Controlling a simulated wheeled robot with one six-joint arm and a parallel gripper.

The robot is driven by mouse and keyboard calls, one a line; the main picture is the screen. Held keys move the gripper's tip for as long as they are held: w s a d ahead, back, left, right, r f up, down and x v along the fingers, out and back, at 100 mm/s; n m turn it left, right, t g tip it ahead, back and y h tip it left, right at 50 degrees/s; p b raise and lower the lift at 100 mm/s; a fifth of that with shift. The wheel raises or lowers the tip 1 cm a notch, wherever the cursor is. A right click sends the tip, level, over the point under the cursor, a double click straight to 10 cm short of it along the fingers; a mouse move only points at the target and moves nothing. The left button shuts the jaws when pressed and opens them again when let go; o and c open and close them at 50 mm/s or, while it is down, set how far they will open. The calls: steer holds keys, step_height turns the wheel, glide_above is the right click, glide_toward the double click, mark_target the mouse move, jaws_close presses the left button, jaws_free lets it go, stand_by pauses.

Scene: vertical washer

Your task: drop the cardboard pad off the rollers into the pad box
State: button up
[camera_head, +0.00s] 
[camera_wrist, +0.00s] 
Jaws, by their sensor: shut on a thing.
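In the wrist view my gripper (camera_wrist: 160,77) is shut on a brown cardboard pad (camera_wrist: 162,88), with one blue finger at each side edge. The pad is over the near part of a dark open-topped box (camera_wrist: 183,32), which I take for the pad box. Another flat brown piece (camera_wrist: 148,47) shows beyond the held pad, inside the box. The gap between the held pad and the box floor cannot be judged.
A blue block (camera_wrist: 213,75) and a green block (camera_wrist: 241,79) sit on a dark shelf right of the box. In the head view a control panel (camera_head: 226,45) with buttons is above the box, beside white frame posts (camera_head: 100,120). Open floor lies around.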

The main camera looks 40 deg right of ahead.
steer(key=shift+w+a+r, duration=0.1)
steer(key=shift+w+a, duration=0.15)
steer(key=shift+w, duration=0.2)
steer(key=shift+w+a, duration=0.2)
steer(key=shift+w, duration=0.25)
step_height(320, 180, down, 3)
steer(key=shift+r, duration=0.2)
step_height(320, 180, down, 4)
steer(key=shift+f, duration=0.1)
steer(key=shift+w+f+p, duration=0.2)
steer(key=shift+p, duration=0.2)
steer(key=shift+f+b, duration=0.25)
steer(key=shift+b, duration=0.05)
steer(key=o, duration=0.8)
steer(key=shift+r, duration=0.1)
-*-
» Aim of the task
Your task is to transcribe the listing above in full, exactly as given.

» Result for this task
Controlling a simulated wheeled robot with one six-joint arm and a parallel gripper.

The robot is driven by mouse and keyboard calls, one a line; the main picture is the screen. Held keys move the gripper's tip for as long as they are held: w s a d ahead, back, left, right, r f up, down and x v along the fingers, out and back, at 100 mm/s; n m turn it left, right, t g tip it ahead, back and y h tip it left, right at 50 degrees/s; p b raise and lower the lift at 100 mm/s; a fifth of that with shift. The wheel raises or lowers the tip 1 cm a notch, wherever the cursor is. A right click sends the tip, level, over the point under the cursor, a double click straight to 10 cm short of it along the fingers; a mouse move only points at the target and moves nothing. The left button shuts the jaws when pressed and opens them again when let go; o and c open and close them at 50 mm/s or, while it is down, set how far they will open. The calls: steer holds keys, step_height turns the wheel, glide_above is the right click, glide_toward the double click, mark_target the mouse move, jaws_close presses the left button, jaws_free lets it go, stand_by pauses.

Scene: vertical washer

Your task: drop the cardboard pad off the rollers into the pad box
State: button up
[camera_head, +0.00s] 
[camera_wrist, +0.00s] 
Jaws, by their sensor: shut on a thing.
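In the wrist view my gripper (camera_wrist: 160,77) is shut on a brown cardboard pad (camera_wrist: 162,88), with one blue finger at each side edge. The pad is over the near part of a dark open-topped box (camera_wrist: 183,32), which I take for the pad box. Another flat brown piece (camera_wrist: 148,47) shows beyond the held pad, inside the box. The gap between the held pad and the box floor cannot be judged.
A blue block (camera_wrist: 213,75) and a green block (camera_wrist: 241,79) sit on a dark shelf right of the box. In the head view a control panel (camera_head: 226,45) with buttons is above the box, beside white frame posts (camera_head: 100,120). Open floor lies around.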

The main camera looks 40 deg right of ahead.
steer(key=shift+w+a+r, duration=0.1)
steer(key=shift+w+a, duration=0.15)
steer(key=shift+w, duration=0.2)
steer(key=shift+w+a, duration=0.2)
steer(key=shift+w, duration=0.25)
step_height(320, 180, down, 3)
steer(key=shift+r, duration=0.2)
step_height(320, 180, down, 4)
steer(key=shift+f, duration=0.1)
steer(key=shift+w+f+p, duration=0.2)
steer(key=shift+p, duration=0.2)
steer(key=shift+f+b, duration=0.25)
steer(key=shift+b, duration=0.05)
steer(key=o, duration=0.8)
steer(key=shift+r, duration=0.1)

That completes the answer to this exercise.